Confira neste post o panorama sobre o ICMS, seu embasamento legal e a questão da vez: materiais intermediários são bens de consumo?
Disposições gerais sobre o ICMS
O Imposto sobre Operações relativas à Circulação de Mercadorias e sobre Prestações de Serviços de Transporte Interestadual e Intermunicipal e de Comunicação (ICMS) é um tributo de competência dos estados e do Distrito Federal, previsto no inciso II do artigo 155 da Constituição de 1988, cuja característica mais marcante é a famigerada não cumulatividade. Essa, por sua vez, é considerada um método de apuração de tributo, segundo o qual o “exato valor do imposto cobrado na operação anterior […] servirá de crédito ao adquirente para descontar o imposto devido por ele (adquirente) na revenda da mercadoria, ou em outras atividades tributáveis pelo ICMS”[1].
O referido método encontra previsão constitucional no artigo 155, § 2º, inciso I[2] da Carta Magna de 1988 e está legalmente estabelecido no artigo 19 da Lei Complementar nº 87/1996 (Lei Kandir)[3]. Ele representa, além de uma estratégia econômica destinada a impedir tributação em cascata que muito oneraria as mercadorias no final da cadeia de consumo, um instrumento por meio do qual os contribuintes desse imposto conseguem reduzir legitimamente os seus passivos tributários.
Isso significa que uma boa gestão tributária no âmbito do ICMS demanda máximo aproveitamento do método da não cumulatividade. Nesse sentido, cabe ao contribuinte ficar atento às aquisições de mercadorias que ensejem apropriação de créditos, a fim de reduzir as suas despesas tributárias e otimizar, assim, a sua atividade empresarial.
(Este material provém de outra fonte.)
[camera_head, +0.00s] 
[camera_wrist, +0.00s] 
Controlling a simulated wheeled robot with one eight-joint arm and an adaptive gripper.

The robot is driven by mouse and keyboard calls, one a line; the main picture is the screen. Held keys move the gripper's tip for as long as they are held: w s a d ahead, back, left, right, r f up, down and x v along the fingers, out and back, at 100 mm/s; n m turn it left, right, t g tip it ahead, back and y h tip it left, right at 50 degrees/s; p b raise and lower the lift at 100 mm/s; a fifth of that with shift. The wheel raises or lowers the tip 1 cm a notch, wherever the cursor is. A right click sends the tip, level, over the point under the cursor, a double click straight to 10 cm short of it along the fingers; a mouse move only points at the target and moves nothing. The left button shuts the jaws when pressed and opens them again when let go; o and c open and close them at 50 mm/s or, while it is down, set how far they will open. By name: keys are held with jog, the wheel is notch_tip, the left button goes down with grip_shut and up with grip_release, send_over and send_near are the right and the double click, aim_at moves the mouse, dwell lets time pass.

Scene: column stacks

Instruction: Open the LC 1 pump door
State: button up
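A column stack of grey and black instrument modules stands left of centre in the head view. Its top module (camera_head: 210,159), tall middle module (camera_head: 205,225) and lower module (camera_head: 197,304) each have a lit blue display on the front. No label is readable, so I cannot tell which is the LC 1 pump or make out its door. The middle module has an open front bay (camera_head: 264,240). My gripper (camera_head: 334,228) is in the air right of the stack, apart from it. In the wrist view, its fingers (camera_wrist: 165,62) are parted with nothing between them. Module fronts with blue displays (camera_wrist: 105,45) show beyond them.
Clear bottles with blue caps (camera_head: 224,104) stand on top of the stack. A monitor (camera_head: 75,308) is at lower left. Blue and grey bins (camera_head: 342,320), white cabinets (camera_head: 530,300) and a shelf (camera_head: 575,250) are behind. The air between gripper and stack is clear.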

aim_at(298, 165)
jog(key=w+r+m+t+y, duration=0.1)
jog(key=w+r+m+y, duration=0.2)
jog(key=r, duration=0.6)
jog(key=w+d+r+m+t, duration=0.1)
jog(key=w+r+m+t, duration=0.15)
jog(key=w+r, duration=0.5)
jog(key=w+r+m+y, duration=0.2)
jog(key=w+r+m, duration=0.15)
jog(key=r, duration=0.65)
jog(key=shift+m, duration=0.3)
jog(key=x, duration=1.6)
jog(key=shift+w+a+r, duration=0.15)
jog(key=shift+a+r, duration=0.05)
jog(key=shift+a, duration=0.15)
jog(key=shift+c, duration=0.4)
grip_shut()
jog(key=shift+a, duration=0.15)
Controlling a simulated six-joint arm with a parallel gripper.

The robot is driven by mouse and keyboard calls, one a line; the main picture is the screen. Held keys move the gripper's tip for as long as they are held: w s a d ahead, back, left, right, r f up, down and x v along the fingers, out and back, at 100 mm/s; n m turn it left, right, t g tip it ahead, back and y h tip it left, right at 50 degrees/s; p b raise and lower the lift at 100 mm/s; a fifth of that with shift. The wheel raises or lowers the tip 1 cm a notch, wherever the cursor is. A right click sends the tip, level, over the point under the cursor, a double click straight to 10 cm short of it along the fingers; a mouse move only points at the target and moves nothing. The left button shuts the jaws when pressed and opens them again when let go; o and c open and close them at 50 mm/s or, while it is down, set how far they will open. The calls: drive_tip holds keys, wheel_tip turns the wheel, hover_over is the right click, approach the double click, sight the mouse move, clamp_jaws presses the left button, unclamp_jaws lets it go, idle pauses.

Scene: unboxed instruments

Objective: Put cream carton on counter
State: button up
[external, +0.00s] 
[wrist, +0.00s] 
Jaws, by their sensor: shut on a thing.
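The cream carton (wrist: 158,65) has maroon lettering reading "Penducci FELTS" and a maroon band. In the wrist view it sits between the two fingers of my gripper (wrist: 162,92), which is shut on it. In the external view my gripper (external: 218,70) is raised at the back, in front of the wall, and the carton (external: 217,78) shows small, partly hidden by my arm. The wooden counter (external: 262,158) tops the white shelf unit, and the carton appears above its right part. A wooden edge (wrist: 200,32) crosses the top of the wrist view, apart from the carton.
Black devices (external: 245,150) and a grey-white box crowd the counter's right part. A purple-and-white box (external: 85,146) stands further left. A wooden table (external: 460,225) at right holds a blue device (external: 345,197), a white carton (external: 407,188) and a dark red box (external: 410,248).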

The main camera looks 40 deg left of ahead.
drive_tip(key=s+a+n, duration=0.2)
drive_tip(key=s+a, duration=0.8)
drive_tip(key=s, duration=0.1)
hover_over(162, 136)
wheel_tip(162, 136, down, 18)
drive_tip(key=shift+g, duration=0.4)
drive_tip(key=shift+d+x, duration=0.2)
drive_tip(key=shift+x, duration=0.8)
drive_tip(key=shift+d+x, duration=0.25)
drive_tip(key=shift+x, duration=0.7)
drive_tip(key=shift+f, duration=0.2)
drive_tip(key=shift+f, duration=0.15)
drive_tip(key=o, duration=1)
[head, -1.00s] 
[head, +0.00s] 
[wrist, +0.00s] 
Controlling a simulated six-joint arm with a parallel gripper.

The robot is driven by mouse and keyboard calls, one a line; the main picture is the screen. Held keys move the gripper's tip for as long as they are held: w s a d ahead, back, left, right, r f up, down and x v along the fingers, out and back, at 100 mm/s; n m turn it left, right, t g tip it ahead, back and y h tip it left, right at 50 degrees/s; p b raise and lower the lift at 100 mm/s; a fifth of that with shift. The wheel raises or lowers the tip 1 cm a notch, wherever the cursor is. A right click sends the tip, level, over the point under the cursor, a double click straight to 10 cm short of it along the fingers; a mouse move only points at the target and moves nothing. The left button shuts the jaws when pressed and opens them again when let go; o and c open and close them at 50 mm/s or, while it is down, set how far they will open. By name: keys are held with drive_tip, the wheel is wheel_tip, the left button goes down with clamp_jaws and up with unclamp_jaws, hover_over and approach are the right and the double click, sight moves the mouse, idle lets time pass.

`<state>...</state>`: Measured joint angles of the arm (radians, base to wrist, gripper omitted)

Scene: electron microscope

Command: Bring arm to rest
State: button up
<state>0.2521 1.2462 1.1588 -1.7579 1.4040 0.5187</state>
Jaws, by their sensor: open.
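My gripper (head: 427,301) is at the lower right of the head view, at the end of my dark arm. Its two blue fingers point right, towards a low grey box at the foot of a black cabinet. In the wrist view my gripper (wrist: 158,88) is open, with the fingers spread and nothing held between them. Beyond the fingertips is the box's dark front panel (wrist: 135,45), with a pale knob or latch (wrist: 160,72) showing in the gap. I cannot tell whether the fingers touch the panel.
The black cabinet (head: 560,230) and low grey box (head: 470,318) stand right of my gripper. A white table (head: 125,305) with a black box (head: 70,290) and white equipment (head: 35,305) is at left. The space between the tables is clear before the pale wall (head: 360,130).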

Tendo isso em vista, a Lei Complementar nº 87/1996, responsável por estabelecer regras gerais relativas ao ICMS, prevê no artigo 20 que:
Art. 20. […] é assegurado ao sujeito passivo o direito de creditar-se do imposto anteriormente cobrado em operações de que tenha resultado a entrada de mercadoria, real ou simbólica, no estabelecimento, inclusive a destinada ao seu uso ou consumo ou ao ativo permanente, ou o recebimento de serviços de transporte interestadual e intermunicipal ou de comunicação.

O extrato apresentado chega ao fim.